# INPUT MATERIAL:
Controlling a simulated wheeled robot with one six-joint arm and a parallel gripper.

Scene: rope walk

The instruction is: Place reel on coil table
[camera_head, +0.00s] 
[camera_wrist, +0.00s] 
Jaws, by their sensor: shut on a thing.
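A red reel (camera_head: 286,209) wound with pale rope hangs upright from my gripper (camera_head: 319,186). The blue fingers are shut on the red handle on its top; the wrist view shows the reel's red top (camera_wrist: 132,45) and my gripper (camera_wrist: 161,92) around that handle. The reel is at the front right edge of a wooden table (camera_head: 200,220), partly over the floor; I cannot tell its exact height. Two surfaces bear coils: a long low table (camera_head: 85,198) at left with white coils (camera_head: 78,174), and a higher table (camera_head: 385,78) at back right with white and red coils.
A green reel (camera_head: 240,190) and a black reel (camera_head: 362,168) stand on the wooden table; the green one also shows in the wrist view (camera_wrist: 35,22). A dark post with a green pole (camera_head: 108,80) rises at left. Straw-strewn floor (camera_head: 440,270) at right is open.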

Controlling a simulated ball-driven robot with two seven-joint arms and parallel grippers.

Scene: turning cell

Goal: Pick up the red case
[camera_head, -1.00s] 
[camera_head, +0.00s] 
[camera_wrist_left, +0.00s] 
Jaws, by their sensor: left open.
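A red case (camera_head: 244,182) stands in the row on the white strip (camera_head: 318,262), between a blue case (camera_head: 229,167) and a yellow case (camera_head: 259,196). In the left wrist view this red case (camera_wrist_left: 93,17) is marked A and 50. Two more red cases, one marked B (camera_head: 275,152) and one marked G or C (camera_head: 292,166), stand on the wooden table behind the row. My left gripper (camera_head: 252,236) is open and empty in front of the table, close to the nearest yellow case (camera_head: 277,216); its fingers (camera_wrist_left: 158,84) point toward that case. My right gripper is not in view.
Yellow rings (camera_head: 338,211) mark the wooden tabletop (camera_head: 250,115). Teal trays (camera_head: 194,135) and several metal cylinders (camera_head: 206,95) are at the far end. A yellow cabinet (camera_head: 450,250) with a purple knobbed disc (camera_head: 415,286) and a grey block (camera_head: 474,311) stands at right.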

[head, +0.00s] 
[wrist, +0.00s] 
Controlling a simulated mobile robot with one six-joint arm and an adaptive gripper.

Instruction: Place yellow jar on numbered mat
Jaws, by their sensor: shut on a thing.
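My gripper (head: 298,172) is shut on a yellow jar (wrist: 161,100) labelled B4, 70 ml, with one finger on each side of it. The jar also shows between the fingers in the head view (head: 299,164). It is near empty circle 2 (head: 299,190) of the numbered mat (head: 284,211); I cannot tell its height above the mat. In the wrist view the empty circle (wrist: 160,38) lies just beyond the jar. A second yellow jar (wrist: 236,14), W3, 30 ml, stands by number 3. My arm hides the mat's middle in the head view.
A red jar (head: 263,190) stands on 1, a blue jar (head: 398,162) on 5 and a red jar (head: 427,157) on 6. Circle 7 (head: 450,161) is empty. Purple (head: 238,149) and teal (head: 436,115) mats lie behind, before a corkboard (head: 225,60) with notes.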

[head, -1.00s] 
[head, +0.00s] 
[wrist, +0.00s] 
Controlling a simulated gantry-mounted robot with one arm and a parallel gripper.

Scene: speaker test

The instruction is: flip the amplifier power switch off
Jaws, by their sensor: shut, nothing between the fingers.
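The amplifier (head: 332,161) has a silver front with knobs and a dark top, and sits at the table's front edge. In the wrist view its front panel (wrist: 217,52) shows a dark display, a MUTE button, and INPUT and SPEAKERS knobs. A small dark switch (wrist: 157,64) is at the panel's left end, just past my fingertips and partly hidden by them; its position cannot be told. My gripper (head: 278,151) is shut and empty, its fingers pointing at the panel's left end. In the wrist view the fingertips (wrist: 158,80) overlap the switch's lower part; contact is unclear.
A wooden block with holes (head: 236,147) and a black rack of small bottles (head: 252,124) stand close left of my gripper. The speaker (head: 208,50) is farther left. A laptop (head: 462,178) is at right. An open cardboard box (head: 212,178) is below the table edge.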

# WHAT YOU WILL DO:
All lines in the data that contain the word "Place" should be copied.

# SOLUTION TO THE PROBLEM:
The instruction is: Place reel on coil table
Instruction: Place yellow jar on numbered mat

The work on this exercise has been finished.